Martires on De Lima refusal to answer queries on GCTA law: “Ayoko mamilosopo, pero ‘pag pinilit ako, mamimilosopo rin ako”

Roxas responds to Ombudsman

(Eagle News)–Ombudsman Samuel Martires has warned Senator Leila de Lima against refusing to answer his queries on the Good Conduct Time Allowance law.

“Ayoko mamilosopo, pero ‘pag pinilit ako mamilosopo, mamimilosopo rin ako,” Martires said.

Martires made the remark after De Lima told the Ombudsman to direct its queries on the implementing rules and regulations of the law that reduces the sentence of inmates for good conduct to the Department of Justice and the Department of the Interior and Local Government instead.

The Ombudsman, as part of its probe, had asked De Lima and Mar Roxas, who were then the justice secretary and Interior secretary when the IRR were issued in 2014, to explain why they did not explicitly ban convicts of heinous crimes from availing of the benefits of the law.

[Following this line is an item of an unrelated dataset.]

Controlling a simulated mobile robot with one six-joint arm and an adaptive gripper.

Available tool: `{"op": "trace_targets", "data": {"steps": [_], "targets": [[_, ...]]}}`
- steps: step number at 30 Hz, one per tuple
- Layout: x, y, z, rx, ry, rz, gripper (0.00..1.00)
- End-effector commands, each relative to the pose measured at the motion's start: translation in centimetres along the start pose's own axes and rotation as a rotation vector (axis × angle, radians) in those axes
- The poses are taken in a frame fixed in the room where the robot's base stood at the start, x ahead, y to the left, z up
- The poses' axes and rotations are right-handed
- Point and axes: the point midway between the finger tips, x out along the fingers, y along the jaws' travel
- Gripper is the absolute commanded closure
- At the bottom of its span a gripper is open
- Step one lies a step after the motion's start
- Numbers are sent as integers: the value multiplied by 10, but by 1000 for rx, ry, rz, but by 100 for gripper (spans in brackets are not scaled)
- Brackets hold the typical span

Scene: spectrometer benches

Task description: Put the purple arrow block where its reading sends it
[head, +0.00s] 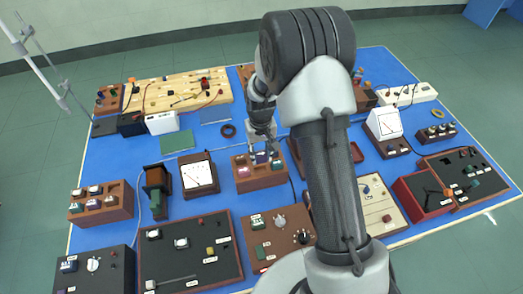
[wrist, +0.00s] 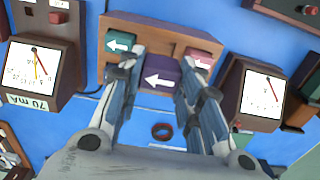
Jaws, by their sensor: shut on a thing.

The Ombudsman had noted the law itself excludes this category of inmates from benefiting from the measure.

The Ombudsman probe was launched following outrage over the release of convicts of heinous crimes under the law.

In her three-page letter to Martires, De Lima said she was “no longer the Secretary of Justice,” and was “now a Senator of the Republic.”

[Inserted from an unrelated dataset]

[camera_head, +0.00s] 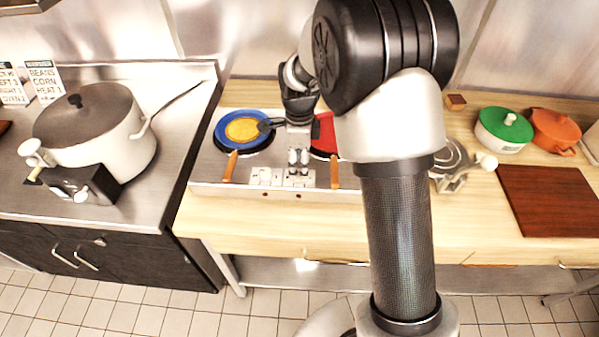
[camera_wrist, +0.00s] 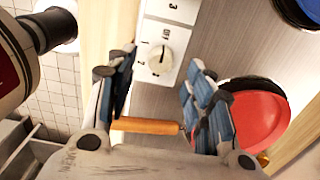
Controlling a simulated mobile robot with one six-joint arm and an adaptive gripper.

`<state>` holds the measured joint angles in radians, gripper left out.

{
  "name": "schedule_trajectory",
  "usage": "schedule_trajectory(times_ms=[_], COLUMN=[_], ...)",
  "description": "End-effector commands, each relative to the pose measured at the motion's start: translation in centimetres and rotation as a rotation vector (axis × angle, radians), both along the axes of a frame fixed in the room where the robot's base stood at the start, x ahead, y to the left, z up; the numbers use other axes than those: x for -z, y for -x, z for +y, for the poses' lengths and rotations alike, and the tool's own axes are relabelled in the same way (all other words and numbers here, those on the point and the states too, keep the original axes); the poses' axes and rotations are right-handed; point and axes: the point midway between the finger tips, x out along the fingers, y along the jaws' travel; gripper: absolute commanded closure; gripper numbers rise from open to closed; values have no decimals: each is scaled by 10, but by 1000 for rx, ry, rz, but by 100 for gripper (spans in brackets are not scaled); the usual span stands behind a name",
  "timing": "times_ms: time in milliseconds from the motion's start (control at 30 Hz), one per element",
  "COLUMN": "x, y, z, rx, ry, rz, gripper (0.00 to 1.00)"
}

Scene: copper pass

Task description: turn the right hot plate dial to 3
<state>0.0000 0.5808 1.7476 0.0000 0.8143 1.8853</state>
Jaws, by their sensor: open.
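The hot plate (camera_head: 210,178) is a metal unit with two white dial panels on its front. The right dial (camera_wrist: 158,62) is a round cream knob on a white numbered plate, seen in the wrist view. Its pointer setting is too small to read surely. My gripper (camera_head: 299,160) is over the right dial panel in the head view and hides part of it. In the wrist view my gripper (camera_wrist: 158,72) is open, with one finger on each side of the dial, and nothing is held. I cannot tell whether the fingers touch the knob.
A red pan (camera_wrist: 262,120) with an orange handle (camera_wrist: 147,125) lies close to my fingers. A blue pan (camera_head: 223,130) with yellow contents sits on the left plate. A large pot (camera_head: 95,130) stands far left. A cutting board (camera_head: 550,200) and lidded pots are at the right.

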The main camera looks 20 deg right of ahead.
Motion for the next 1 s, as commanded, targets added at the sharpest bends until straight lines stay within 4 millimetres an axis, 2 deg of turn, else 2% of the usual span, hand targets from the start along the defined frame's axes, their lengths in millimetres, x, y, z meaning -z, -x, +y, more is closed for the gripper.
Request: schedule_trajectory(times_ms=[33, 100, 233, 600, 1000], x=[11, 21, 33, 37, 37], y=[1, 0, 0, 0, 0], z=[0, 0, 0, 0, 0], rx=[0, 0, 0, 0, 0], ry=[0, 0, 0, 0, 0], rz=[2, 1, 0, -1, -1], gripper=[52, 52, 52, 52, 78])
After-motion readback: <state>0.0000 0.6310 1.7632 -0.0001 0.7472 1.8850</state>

As such, she said “I cannot in my official capacity as a Senator reply to a query that exclusively pertains to official business of the Department of Justice whose present Secretary is Menardo Guevarra.”

Roxas response

Roxas, for his part, said in his response to the Ombudsman that he found the IRR “faithfully reflects the provisions” of the GCTA law.

“The IRR is worded to the greatest extent practicable in a manner consistent with the law it implements,” he said, adding that they could not go beyond what the law itself provides.

Even then, Roxas noted that the IRR, which was the work of a special joint committee constituted by the DOJ and the DILG, “all enjoy the presumption of regularity until they are overcome by no less than  clear and convincing evidence to the contrary.”

“I trust that your office will find the foregoing helpful,” Roxas said.